# Brief:
Only the number is wanted: how many lines of these entries contain the word "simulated"?

# Material for the task:

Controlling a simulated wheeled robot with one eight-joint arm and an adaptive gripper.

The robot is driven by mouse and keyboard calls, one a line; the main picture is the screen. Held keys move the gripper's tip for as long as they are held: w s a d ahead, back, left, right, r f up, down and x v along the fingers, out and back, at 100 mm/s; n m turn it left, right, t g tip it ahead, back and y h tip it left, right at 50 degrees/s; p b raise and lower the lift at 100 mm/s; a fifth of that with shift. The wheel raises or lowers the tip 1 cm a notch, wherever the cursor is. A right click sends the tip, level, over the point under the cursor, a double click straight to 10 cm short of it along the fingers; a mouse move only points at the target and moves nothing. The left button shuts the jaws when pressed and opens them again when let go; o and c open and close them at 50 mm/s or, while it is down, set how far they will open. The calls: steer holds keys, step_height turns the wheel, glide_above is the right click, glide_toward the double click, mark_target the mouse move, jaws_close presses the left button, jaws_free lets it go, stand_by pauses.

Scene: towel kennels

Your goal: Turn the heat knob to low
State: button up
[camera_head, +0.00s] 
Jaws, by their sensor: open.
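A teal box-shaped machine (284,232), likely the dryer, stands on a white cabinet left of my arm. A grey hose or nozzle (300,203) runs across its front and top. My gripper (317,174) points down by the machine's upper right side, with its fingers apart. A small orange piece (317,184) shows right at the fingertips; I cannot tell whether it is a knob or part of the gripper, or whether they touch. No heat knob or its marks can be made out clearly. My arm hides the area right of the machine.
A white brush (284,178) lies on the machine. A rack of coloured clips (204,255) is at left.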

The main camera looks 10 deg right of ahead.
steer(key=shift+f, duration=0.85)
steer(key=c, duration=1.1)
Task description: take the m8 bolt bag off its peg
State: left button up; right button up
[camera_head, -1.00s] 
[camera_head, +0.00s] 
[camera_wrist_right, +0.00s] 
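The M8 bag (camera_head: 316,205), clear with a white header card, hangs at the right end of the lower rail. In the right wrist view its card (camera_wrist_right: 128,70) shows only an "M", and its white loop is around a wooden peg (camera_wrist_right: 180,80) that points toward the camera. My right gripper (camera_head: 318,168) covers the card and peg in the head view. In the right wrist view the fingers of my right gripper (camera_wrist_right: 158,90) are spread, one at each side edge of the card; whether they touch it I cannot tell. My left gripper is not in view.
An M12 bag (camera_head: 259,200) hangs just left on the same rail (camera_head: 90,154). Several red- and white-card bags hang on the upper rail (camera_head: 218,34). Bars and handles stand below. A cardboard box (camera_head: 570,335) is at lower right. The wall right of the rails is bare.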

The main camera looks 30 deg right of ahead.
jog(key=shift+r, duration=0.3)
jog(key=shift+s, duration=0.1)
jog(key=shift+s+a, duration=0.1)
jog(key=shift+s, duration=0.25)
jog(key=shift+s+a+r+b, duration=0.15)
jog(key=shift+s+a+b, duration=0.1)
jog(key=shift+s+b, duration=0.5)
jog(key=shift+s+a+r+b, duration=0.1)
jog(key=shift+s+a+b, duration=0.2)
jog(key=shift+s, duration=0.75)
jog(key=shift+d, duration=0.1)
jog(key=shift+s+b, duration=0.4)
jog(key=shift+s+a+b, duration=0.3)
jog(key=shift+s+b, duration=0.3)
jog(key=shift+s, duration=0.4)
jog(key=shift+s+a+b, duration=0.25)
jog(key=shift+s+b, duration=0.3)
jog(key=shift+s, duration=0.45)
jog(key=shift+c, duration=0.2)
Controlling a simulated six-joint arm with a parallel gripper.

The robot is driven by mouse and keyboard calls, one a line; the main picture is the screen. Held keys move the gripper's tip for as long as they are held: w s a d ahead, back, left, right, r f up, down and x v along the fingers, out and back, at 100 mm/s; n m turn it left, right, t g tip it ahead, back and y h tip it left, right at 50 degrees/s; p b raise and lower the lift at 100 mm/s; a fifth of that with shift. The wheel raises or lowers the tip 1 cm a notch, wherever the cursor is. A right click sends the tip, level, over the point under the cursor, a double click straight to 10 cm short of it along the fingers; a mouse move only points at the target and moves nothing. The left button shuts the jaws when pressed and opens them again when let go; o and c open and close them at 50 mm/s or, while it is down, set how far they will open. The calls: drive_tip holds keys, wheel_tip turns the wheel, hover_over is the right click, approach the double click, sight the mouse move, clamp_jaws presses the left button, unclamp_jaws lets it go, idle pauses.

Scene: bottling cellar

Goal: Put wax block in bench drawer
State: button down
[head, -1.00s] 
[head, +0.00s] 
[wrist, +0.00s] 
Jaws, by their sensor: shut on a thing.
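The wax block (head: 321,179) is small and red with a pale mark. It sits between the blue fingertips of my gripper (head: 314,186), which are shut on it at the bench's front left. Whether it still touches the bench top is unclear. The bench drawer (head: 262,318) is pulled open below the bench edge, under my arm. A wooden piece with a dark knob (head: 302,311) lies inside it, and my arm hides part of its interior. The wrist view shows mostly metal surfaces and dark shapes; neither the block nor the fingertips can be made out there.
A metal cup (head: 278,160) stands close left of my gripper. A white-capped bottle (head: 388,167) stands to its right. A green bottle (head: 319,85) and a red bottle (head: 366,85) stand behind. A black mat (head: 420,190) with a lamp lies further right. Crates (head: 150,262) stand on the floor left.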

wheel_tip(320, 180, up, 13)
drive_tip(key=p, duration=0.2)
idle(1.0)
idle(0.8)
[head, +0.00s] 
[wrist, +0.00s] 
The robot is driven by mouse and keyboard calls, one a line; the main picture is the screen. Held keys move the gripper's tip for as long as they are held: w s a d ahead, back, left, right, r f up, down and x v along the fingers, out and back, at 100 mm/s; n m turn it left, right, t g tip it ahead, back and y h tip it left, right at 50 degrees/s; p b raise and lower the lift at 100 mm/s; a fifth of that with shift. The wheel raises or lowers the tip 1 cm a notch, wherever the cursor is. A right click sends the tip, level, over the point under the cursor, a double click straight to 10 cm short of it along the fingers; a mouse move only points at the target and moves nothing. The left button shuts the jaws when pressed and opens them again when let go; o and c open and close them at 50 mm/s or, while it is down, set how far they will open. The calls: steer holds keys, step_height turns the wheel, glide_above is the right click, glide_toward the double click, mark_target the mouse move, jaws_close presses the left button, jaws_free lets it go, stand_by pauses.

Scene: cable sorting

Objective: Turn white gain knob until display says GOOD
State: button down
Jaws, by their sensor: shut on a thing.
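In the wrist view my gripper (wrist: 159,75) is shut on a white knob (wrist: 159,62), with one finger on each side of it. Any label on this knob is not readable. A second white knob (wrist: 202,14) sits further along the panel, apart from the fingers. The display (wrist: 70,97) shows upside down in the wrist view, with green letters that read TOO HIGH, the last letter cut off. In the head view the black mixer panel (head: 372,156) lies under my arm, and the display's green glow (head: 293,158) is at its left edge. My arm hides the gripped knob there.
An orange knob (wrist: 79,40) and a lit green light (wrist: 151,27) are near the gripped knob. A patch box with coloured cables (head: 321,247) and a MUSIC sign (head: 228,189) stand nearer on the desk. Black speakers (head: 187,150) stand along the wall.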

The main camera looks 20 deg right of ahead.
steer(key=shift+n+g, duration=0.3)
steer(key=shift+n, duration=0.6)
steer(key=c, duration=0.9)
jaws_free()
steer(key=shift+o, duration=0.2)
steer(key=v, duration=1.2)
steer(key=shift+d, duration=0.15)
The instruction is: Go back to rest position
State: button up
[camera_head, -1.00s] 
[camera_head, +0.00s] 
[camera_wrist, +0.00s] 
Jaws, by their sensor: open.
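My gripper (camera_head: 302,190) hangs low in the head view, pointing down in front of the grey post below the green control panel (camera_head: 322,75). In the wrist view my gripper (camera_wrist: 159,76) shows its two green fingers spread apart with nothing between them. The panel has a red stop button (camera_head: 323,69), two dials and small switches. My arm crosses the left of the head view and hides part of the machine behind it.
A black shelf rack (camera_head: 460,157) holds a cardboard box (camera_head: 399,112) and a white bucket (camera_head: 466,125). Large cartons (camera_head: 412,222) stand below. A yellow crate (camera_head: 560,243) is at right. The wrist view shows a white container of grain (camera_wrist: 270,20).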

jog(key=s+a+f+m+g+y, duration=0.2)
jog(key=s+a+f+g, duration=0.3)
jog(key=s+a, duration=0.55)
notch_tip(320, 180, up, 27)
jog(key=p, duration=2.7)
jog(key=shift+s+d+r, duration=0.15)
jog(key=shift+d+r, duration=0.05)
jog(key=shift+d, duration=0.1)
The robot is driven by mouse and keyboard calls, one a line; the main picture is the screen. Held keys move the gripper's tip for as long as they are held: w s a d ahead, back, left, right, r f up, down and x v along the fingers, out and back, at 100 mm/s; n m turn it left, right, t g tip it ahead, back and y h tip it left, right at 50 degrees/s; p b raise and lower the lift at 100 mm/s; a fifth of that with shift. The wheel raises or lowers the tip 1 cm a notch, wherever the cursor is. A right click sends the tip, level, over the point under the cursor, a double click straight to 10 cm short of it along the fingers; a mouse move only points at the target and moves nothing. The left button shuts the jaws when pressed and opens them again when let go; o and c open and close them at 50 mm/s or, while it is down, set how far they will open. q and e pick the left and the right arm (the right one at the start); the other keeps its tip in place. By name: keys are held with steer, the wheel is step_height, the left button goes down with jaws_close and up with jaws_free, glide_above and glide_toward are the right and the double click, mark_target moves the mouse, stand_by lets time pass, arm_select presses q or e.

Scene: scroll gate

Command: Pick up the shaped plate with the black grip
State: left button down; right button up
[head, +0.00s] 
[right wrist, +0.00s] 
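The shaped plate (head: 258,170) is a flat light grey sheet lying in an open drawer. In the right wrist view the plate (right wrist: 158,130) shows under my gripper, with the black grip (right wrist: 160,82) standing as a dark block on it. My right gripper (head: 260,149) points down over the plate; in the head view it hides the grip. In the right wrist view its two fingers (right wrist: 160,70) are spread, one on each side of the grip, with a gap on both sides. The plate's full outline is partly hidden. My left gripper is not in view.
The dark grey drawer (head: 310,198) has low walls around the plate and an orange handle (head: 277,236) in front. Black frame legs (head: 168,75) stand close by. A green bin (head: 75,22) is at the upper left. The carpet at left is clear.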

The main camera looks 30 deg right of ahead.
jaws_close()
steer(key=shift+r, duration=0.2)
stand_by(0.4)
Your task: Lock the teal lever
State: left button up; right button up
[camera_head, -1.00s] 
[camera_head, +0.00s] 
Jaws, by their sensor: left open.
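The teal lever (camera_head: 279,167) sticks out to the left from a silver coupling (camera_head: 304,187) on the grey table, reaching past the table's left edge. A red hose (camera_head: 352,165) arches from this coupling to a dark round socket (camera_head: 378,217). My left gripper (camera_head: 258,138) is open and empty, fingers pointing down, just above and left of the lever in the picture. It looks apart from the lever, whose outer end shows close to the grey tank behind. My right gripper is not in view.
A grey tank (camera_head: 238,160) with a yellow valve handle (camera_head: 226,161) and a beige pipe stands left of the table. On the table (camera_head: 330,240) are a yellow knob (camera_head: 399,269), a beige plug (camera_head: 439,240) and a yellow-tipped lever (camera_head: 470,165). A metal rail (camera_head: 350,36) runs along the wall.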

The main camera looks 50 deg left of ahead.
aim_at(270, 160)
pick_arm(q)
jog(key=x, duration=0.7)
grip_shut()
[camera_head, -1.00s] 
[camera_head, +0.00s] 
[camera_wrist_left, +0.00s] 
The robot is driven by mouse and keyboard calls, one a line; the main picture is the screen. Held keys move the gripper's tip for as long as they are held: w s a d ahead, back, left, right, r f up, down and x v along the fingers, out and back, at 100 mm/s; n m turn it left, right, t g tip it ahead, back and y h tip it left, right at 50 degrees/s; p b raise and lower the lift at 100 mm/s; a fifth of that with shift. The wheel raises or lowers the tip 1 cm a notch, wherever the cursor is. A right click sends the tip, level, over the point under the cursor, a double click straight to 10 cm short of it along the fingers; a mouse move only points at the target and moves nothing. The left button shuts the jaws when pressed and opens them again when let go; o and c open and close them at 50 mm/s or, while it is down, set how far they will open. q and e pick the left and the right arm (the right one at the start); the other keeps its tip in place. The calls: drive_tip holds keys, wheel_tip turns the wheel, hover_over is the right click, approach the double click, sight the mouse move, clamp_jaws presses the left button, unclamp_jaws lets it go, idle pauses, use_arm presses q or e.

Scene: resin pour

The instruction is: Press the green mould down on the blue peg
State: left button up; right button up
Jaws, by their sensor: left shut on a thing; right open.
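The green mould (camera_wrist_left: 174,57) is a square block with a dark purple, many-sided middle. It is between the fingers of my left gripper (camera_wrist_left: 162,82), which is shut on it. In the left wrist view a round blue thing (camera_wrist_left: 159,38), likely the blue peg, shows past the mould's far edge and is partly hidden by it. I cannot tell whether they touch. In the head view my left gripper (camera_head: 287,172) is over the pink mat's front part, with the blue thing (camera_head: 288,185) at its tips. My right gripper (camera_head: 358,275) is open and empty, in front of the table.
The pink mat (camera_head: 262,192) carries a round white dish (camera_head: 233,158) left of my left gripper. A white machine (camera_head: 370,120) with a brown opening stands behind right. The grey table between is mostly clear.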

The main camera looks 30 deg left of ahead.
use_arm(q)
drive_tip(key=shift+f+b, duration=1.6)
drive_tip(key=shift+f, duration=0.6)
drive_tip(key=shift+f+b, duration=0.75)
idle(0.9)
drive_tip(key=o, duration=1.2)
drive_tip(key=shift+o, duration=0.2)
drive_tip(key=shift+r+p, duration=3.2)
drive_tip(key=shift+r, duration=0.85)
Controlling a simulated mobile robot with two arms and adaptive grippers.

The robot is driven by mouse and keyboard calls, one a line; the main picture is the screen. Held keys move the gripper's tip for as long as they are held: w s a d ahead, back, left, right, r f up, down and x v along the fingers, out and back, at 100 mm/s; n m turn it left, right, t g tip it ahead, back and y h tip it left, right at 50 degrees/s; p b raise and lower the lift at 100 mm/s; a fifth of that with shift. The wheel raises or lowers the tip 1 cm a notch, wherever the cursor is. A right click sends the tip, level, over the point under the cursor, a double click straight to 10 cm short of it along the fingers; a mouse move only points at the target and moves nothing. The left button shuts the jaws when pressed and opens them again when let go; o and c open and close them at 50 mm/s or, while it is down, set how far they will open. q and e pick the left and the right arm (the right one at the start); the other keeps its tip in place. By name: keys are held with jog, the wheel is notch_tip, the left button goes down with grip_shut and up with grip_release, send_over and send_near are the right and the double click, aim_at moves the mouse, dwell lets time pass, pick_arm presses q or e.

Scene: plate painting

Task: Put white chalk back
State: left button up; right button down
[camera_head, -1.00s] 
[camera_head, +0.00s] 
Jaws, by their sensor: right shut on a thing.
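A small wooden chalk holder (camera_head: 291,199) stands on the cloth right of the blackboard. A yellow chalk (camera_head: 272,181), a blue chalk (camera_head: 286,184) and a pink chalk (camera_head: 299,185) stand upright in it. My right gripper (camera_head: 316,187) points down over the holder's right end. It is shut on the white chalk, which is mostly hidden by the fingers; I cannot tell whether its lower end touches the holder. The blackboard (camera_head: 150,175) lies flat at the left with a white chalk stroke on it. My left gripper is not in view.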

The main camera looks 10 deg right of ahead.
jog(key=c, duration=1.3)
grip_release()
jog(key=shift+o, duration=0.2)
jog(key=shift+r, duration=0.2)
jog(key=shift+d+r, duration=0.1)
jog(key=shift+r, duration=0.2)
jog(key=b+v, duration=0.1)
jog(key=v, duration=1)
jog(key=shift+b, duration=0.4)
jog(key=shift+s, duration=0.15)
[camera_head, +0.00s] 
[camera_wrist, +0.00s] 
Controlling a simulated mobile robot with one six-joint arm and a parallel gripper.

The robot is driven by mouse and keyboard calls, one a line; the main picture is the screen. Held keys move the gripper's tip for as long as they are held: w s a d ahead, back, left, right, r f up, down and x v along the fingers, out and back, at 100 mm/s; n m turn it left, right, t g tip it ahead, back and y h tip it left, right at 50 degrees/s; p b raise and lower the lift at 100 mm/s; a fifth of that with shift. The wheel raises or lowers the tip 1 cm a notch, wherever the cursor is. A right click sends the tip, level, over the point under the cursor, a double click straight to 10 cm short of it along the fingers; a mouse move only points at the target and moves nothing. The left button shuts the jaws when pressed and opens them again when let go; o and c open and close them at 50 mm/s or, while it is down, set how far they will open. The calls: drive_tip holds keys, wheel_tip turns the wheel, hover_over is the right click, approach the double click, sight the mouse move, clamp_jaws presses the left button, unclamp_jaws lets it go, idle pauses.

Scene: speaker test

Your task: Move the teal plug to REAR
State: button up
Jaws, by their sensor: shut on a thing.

# Task response:
4